REQUIRED WORK:
Every line that holds "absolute" should be shown.

-- EXTRACTED ENTRIES start --

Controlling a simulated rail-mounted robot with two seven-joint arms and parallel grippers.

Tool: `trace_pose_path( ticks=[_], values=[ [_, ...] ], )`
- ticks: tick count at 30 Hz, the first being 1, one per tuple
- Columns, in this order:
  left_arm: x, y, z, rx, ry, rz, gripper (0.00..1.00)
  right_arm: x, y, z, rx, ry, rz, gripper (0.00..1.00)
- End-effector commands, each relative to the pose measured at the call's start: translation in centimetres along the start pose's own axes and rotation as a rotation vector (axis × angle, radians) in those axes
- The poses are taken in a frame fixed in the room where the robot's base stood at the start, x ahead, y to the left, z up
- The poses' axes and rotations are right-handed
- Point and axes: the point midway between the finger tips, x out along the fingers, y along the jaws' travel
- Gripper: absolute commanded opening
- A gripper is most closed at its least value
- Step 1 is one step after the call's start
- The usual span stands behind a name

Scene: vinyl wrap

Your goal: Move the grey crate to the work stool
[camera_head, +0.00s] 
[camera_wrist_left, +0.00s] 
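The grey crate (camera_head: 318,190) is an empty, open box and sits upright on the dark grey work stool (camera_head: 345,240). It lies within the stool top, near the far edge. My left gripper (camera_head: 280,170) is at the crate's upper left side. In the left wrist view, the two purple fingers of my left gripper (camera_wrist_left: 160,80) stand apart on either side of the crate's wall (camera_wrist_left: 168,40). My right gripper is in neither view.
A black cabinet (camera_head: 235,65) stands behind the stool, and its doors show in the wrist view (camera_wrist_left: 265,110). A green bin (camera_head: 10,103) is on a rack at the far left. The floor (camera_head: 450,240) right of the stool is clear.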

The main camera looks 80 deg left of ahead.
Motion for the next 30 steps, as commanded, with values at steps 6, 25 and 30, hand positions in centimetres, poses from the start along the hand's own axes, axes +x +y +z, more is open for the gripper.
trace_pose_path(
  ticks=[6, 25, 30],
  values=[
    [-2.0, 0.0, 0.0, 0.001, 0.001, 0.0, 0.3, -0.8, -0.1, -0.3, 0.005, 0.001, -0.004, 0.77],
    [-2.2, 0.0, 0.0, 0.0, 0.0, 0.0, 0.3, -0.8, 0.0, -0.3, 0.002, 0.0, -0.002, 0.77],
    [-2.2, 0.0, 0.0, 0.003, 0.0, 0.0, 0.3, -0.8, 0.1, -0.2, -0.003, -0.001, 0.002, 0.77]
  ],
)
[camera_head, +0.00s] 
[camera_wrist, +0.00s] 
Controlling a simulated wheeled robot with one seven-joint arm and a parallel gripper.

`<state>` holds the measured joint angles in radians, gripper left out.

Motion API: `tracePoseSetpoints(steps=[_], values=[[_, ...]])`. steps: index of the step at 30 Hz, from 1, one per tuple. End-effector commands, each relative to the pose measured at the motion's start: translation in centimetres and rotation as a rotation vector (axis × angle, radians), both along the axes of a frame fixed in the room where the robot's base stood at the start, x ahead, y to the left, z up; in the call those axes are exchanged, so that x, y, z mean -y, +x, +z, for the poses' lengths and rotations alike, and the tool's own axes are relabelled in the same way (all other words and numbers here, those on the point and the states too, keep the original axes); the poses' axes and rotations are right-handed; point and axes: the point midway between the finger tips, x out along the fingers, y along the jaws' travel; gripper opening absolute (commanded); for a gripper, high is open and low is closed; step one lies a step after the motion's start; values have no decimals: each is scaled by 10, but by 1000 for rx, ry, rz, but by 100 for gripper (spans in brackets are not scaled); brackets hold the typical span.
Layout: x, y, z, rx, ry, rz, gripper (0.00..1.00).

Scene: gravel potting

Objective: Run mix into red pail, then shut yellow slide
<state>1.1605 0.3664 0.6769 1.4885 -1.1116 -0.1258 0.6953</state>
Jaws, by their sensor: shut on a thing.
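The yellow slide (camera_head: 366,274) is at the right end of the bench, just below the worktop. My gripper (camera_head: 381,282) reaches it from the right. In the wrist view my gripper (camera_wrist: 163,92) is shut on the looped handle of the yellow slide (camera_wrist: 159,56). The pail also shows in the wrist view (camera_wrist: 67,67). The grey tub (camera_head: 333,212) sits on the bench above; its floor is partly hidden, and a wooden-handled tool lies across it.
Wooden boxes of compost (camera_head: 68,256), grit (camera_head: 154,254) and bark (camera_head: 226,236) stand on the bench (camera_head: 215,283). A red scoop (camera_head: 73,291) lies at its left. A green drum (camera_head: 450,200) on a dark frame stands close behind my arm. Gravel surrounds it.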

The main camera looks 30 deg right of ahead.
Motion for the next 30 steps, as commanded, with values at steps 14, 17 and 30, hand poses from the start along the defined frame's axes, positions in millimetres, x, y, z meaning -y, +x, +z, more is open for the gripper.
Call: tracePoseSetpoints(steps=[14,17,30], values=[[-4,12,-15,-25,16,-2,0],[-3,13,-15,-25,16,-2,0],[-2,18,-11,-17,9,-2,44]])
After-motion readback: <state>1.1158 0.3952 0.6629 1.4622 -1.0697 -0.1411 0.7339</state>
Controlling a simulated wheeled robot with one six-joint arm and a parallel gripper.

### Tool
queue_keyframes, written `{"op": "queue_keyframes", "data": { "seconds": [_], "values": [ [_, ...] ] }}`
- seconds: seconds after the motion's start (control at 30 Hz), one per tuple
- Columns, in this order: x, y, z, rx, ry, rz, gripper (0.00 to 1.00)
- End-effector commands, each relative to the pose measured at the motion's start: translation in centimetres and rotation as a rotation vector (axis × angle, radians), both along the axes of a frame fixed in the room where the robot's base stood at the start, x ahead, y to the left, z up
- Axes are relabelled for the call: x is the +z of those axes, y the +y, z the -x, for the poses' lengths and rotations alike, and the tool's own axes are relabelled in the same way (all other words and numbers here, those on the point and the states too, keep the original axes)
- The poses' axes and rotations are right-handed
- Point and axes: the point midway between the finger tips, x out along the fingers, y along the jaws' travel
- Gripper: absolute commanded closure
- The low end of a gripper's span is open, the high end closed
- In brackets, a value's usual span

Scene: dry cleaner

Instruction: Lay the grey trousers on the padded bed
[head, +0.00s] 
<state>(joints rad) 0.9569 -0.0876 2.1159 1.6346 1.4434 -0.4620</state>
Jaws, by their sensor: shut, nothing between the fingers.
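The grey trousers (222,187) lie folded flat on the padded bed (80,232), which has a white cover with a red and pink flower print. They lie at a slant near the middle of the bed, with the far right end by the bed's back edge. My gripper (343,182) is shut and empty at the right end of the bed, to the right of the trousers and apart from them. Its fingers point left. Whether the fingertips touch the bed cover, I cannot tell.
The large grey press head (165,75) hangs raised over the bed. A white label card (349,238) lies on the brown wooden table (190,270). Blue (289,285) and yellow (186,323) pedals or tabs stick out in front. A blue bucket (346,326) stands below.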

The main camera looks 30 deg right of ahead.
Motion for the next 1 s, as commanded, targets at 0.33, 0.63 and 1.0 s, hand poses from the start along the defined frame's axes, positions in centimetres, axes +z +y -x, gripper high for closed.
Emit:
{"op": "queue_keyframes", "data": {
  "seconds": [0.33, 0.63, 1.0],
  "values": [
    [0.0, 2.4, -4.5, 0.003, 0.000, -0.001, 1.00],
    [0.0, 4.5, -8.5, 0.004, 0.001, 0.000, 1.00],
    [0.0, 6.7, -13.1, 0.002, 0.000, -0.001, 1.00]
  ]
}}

-- EXTRACTED ENTRIES end --

RESPONSE TO THE EXERCISE:
- Gripper: absolute commanded opening
Motion API: `tracePoseSetpoints(steps=[_], values=[[_, ...]])`. steps: index of the step at 30 Hz, from 1, one per tuple. End-effector commands, each relative to the pose measured at the motion's start: translation in centimetres and rotation as a rotation vector (axis × angle, radians), both along the axes of a frame fixed in the room where the robot's base stood at the start, x ahead, y to the left, z up; in the call those axes are exchanged, so that x, y, z mean -y, +x, +z, for the poses' lengths and rotations alike, and the tool's own axes are relabelled in the same way (all other words and numbers here, those on the point and the states too, keep the original axes); the poses' axes and rotations are right-handed; point and axes: the point midway between the finger tips, x out along the fingers, y along the jaws' travel; gripper opening absolute (commanded); for a gripper, high is open and low is closed; step one lies a step after the motion's start; values have no decimals: each is scaled by 10, but by 1000 for rx, ry, rz, but by 100 for gripper (spans in brackets are not scaled); brackets hold the typical span.
- Gripper: absolute commanded closure

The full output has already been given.